Unity Must Have A Purpose
One of the big points that is made in the book “To Transform Your City” by Eric Swanson and Sam Williams, is that unity in the Church must be unto a purpose. Unity for unity’s sake will eventually get stale and breakdown. I have seen this many times over the last 20 years in cities and towns across Canada. We have been given a “co-mission”. It is as we cooperate on this mission of sharing the Lord and his love with a lost world, that we are guaranteed the backing of all the authority and power of heaven.
Here’s what Swanson and Williams write in their chapter “The Whole Church”…
Unity, then, is a means and not an end. This helps us understand why most ecumenical movements fail. If unity is our primary goal, we will never arrive at our destination. Phill Bultler, in a paper titled, “Fifteen Key Principles of Success in Kingdom Collaboration” writes, “Successful networks/partnerships develop in order to accomplish a specific vision or task. Cooperation for cooperation’s sake is a sure recipe for failure. Warm ‘fellowship’ is not enough. This means lasting cooperation focuses primarily on what (objectives) rather than ‘how’ (structure).
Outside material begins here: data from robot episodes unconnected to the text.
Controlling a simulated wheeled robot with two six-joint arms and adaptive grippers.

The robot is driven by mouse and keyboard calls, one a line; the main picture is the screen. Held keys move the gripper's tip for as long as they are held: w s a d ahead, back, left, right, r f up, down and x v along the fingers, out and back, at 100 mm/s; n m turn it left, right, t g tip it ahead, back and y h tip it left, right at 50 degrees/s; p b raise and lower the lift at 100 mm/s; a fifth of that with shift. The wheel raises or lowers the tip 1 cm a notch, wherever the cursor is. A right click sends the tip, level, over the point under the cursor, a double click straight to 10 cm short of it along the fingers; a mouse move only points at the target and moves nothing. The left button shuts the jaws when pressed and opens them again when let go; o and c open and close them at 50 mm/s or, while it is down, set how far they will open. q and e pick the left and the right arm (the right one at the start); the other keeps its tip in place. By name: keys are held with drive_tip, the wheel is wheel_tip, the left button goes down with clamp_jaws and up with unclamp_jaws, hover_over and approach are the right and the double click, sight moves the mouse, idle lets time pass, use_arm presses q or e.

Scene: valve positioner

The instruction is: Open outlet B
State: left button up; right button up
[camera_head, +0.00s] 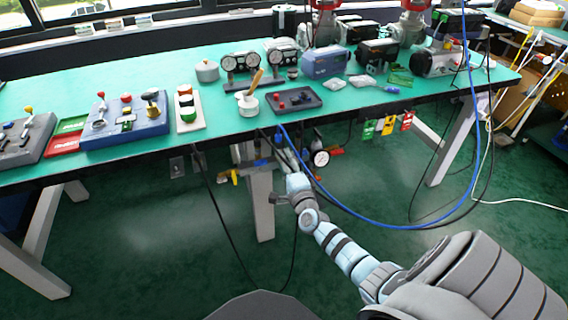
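My right arm comes in from the lower right and reaches to the table's front edge. My right gripper (284,154) is at its far end, just under the edge, among small fittings and hoses. It is too small and dark to tell whether its fingers are open or touch anything. A yellow handle (232,176) hangs under the edge left of the gripper. A round white gauge (321,158) and a red handle (336,151) are just right of it. No readable label shows which fitting is outlet B. My left gripper is not in view.
The green table (165,75) carries control boxes such as a blue one (125,125), gauges (240,63) and a dark tray (293,99). A blue hose (400,226) loops down right of my arm. A table leg (261,205) stands left of it. Colored tags (388,125) hang from the edge.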

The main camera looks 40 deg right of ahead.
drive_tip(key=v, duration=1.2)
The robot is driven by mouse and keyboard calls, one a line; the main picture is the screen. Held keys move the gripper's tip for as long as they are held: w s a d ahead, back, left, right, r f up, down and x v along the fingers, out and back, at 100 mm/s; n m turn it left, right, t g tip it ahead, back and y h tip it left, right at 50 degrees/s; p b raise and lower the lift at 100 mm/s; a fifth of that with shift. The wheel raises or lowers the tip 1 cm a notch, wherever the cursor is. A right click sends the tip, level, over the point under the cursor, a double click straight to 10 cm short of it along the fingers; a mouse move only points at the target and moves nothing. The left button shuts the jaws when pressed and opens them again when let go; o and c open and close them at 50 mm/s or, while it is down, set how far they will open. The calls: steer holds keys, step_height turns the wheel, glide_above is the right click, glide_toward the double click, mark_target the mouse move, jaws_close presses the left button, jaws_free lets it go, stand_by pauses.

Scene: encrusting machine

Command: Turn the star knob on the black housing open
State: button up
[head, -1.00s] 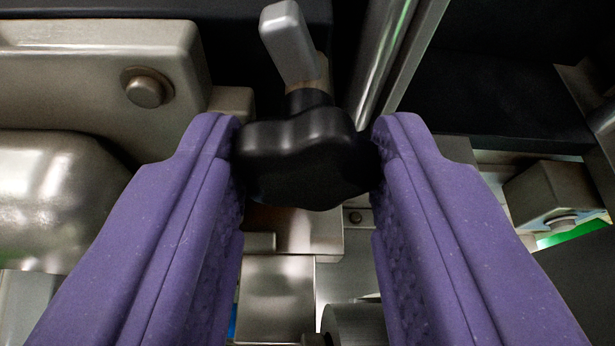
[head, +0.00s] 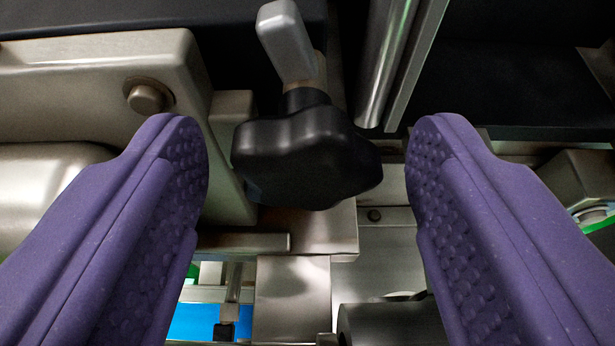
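The star knob (head: 305,158) is black and lobed, in the upper middle of the head view. A grey metal lever (head: 287,40) stands up behind it, tilted to the left. My gripper (head: 308,150) is open, with one purple finger on each side of the knob. A clear gap shows between each fingertip and the knob, so neither touches it. The black housing (head: 150,20) seems to be the dark body behind the knob; its full shape is hidden.
A beige metal block with a round bolt (head: 146,98) is close behind the left finger. A shiny metal post (head: 388,60) rises behind the knob to the right. A metal bracket (head: 292,290) and a dark cylinder (head: 392,322) lie below the knob.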

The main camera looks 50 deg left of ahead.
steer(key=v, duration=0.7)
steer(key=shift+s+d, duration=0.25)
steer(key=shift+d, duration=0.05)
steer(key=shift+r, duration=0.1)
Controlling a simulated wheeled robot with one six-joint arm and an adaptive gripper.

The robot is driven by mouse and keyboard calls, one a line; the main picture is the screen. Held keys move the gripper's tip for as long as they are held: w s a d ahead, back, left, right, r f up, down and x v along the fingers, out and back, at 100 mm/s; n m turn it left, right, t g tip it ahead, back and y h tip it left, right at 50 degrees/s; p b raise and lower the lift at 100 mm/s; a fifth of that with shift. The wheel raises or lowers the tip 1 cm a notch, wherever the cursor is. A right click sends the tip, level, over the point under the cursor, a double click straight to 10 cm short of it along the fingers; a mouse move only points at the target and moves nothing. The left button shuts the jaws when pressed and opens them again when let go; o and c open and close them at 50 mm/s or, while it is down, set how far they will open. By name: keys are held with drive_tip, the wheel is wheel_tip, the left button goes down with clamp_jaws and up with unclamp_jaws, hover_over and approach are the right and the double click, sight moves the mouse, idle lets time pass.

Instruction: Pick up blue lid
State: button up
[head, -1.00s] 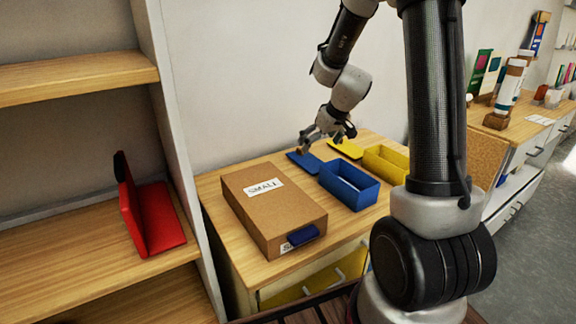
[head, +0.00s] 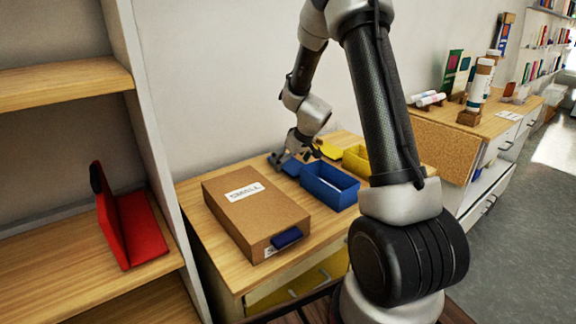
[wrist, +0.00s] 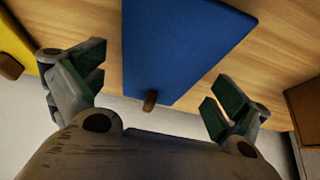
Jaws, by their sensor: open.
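I cannot tell whether the fingers touch the lid.
A cardboard box (head: 255,212) marked SMALL, with a dark blue handle, stands at the table's front left. A yellow lid (head: 327,150) and a yellow box (head: 357,163) are behind and right of the blue box. A wall is close behind the table.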

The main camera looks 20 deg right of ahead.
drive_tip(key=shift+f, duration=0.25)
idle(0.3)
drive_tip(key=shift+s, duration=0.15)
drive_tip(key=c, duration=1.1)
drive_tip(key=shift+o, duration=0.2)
Form always follows function. – not the other way around”.
God’s intention, as evidenced in the John 17 prayer of Jesus, is that we would be unified through a shared mission – helping people understand, through words and deeds, that Jesus is sent from God and that God loves every person on earth as much as He loves his own Son.
I like the way that the 3rd Lausanne Council has described “mission” in the newly released Cape Town Commitment.
The mission of God flows from the love of God. The mission of God’s people flows from our love for God and for all that God loves. World evangelization is the outflow of God’s love to us and through us. We affirm the primacy of God’s grace and we then respond to that grace by faith, demonstrated through the obedience of love. We love because God first loved us and sent his Son to be the propitiation for our sins.